▸ What is expected: Restate each line word for word. Leave out every picture.
# # # #
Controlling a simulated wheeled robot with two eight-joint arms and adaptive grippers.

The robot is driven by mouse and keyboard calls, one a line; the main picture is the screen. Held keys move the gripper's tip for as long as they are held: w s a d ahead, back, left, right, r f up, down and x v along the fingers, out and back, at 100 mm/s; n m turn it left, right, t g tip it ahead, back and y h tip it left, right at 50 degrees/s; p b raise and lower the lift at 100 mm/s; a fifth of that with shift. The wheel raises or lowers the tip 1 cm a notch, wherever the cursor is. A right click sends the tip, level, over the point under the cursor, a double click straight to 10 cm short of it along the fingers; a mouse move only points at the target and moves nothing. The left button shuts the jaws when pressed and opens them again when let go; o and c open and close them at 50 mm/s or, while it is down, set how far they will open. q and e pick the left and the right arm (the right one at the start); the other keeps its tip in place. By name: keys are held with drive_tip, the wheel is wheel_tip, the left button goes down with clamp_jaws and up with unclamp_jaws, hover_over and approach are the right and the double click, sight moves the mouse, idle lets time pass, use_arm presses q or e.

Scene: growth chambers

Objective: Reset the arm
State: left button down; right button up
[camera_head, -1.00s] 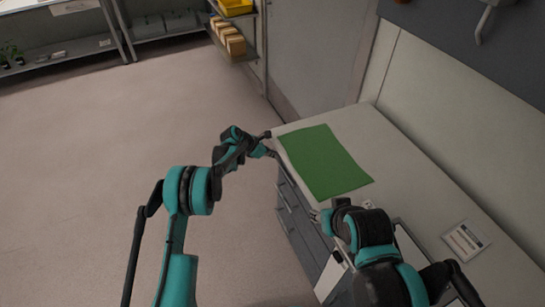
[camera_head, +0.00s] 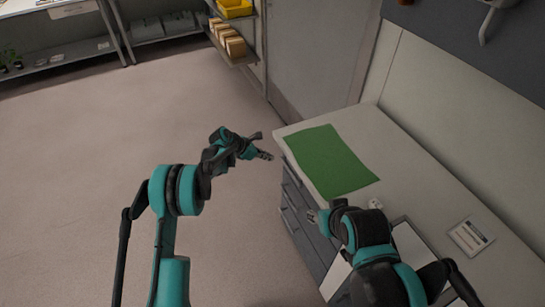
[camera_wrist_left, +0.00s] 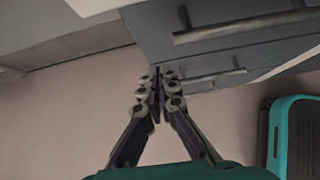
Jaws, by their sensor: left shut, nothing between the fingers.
# # # #
▸ The reply:
Controlling a simulated wheeled robot with two eight-joint arms and adaptive grippers.

The robot is driven by mouse and keyboard calls, one a line; the main picture is the screen. Held keys move the gripper's tip for as long as they are held: w s a d ahead, back, left, right, r f up, down and x v along the fingers, out and back, at 100 mm/s; n m turn it left, right, t g tip it ahead, back and y h tip it left, right at 50 degrees/s; p b raise and lower the lift at 100 mm/s; a fifth of that with shift. The wheel raises or lowers the tip 1 cm a notch, wherever the cursor is. A right click sends the tip, level, over the point under the cursor, a double click straight to 10 cm short of it along the fingers; a mouse move only points at the target and moves nothing. The left button shuts the jaws when pressed and opens them again when let go; o and c open and close them at 50 mm/s or, while it is down, set how far they will open. q and e pick the left and the right arm (the right one at the start); the other keeps its tip in place. By name: keys are held with drive_tip, the wheel is wheel_tip, the left button goes down with clamp_jaws and up with unclamp_jaws, hover_over and approach are the right and the double click, sight moves the mouse, idle lets time pass, use_arm presses q or e.

Scene: growth chambers

Objective: Reset the arm
State: left button down; right button up
[camera_head, -1.00s] 
[camera_head, +0.00s] 
[camera_wrist_left, +0.00s] 
Jaws, by their sensor: left shut, nothing between the fingers.

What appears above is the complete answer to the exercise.